On entre jeudi "en" coupe du monde, comme on entre dans les ordres. Comment continuer à vous parler politique quand toutes les conversations ne vont tourner qu’autour d’un sujet : les bleus 2018 seront-ils à la hauteur de ceux de 1998 ? Réjouissons-nous à l’unisson : "du pain et des jeux", nous voilà heureux !

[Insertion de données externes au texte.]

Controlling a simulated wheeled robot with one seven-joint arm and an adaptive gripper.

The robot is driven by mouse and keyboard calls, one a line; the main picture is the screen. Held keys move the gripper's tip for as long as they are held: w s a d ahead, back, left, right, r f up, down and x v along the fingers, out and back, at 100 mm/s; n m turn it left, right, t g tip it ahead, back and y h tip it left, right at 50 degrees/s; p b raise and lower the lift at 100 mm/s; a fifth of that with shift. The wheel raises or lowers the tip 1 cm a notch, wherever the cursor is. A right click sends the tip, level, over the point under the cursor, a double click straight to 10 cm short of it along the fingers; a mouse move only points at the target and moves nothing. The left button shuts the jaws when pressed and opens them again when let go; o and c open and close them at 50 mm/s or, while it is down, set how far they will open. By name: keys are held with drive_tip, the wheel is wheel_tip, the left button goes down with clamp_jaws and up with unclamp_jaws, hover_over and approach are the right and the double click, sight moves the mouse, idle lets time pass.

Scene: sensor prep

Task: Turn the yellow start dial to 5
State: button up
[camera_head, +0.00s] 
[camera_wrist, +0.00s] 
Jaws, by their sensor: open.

Le miracle de 1998. D’autant que cette ferveur autour de l’équipe de France a des répercussions politiques. Un député de la France Insoumise en avoue déjà une : "notre lutte contre la loi ferroviaire ? Game over. Le mondial nous a tués".  Le "million" sur les Champs-Elysées, c’est encore moins gagné quand tout le monde est devant sa télé. Autre répercussion possible, si les Français avancent dans la compétition, la France pourrait de nouveau s’aimer, s’admirer en son miroir. C’est ce qui s’était passé en 1998 : le temps d’une parenthèse enchantée, le "black-blanc-beur" de l’équipe de Zidane-Thuram-Deschamps avait uni une nation. Maillot sur les épaules le jour de la finale, et baiser sur le crâne de Fabien Barthez, Jacques Chirac président, joua de toutes les ficelles du 23ème homme de l’équipe tricolore qu’il était devenu, pour booster sa popularité.

"La loyauté totale au coach". Emmanuel Macron ne se privera sans doute pas de jouer lui aussi sur la ferveur populaire de cette compétition. Avec un prisme tout particulier ; en visite à Clairefontaine avant la bataille de Russie, les yeux dans les Bleus, il a énoncé sa devise "une compétition réussie, c’est une compétition gagnée". Gagnée grâce "à l’union, l’effort et la loyauté totale au coach". Le président ne dit pas autre chose à son gouvernement, sa majorité et aux Français.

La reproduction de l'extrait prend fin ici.